Bermacam-macam pendapat tentang pengertian belajar, baik pendapat dari kalangan orang awam, maupun kalangan ahli pendidikan. Berikut ini dikemukakan beberapa pendapat para ahli pendidikan tentang pengertian belajar.
 “Skinner, yang dikutip Barlow dalam bukunya Educational Psychology: The Teaching-Learning Process, berpendapat bahwa belajar adalah suatu proses adaptasi (penyesuaian tingkah laku) yang berlangsung secara progresif. Chaplin, dalam Dictionary of Psychology membatasi belajar dengan dua rumusan. “Pertama: belajar adalah perolehan perubahan tingkah laku yang relatif tetap sebagai akibat latihan dan pengalaman. Kedua: belajar adalah proses memperoleh respons-respons sebagai akibat adanya latihan khusus. Hintznan dalam bukunya The Phsychology of Learning and Memory berpendapat, Learning is a change in organism due to experience which can affect the organism’s behavior. Artinya, belajar adalah suatu perubahan yang terjadi dalam diri organisme (manusia atau hewan) disebabkan oleh pengalaman yang dapat mempengaruhi tingkah laku organisme tersebut.” [23]
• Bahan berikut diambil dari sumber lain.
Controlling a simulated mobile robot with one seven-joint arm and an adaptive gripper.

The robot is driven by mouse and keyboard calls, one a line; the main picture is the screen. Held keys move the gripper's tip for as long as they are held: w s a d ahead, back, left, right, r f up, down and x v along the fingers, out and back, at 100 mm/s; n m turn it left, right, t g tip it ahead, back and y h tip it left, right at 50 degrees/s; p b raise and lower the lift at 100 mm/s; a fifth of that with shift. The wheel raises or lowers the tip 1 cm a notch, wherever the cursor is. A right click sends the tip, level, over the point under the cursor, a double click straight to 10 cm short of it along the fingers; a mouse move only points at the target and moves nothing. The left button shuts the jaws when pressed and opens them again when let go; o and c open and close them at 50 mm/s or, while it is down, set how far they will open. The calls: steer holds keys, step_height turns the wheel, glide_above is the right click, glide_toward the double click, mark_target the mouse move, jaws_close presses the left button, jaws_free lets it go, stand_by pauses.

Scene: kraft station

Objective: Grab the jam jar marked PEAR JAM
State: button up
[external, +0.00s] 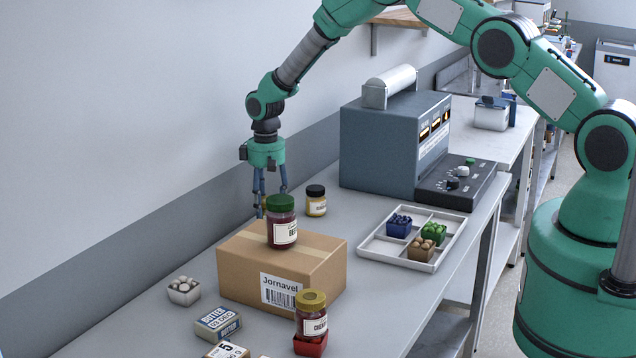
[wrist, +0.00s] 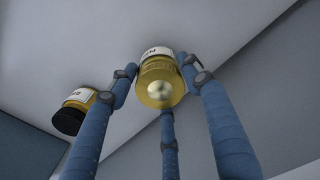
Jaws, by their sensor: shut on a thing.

Dalam penjelasan lanjutannya, pakar psikologi belajar itu menambahkan bahwa pengalaman hidup sehari-hari dalam bentuk apapun sangat memungkinkan untuk diartikan sebagai belajar. Alasannya sampai batas tertentu pengalaman hidup juga berpengaruh besar terhadap pembentukan kepribadian organisme yang bersangkutan. Mungkin, inilah dasar pemikiran yang mengilhami gagasan everyday learning (belajar sehari-hari) yang dipopulerkan oleh Profesor John B.Biggs
“Crow and Crow mengatakan: Belajar adalah perubahan untuk memperoleh kebiasaan, ilmu pengetahuan dan berbagai sikap. Lebih lanjut lagi dikatakan bahwa belajar mempunyai dua segi vertikal dan horizontal. Belajar secara vertikal adalah belajar secara teliti untuk memperdalam suatu ilmu yang telah dipelajari. Sedangkal belajar secara horizontal berarti melengkapi bagian-bagian yang berfungsi dari suatu unit ilmu pengetahuan dengan maksud memperluas pengalaman.”[24]
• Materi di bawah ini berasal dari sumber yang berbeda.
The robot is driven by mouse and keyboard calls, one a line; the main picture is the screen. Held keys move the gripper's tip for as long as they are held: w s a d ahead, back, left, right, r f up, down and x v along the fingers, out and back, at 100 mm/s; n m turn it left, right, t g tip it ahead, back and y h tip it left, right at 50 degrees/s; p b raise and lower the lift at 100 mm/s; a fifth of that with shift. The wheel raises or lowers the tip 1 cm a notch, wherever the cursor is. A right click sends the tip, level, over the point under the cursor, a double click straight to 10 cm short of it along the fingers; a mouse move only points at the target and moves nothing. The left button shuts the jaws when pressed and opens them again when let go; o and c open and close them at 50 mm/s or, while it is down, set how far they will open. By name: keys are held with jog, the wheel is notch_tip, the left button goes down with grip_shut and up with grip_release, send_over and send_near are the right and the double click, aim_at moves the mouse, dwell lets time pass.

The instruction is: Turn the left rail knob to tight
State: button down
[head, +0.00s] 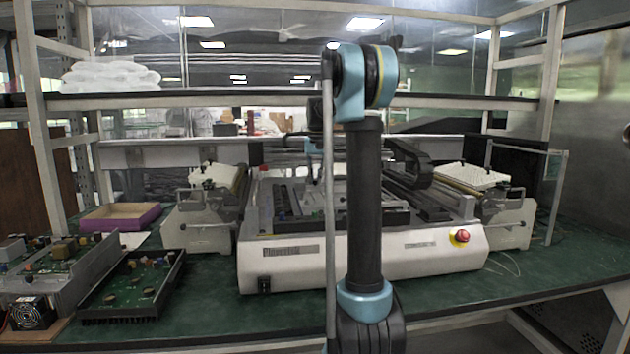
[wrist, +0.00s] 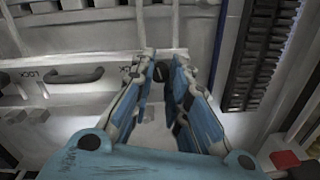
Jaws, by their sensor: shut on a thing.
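In the wrist view, a small dark round knob (wrist: 162,72) sits between the fingertips of my gripper (wrist: 163,65). The fingers are closed in on it from both sides. A light mark runs across the knob's face; I cannot tell which setting it points to. In the head view the knob and my fingertips are hidden behind my own arm, which stands in front of the white machine (head: 400,262).
A black handle (wrist: 78,77) lies left of my fingers, with small printed labels beside it. A dark ribbed strip (wrist: 262,50) runs on the right. A red stop button (head: 461,236) is on the machine's front. A purple box (head: 120,217) and circuit boards (head: 135,285) stand left.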

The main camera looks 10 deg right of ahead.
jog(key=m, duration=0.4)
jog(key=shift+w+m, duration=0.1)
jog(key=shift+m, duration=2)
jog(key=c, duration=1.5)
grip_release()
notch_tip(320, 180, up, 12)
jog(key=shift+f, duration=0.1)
Belajar merupakan suatu perubahan yang terjadi melalui kebiasaan  atau pengalaman, dalam arti perubahan-perubahan yang terjadi pada diri seorang.
“Wittig dalam bukunya Psychology of Learning mendefinisikan belajar sebagai any relatively permanent change in an organism’s behavioral repertoire that occurs as a result of experience (belajar perubahan yang relatif menetap yang terjadi dalam segala macam/keseluruhan tingkah laku suatu organisme sebagai hasil pengalaman).”[25]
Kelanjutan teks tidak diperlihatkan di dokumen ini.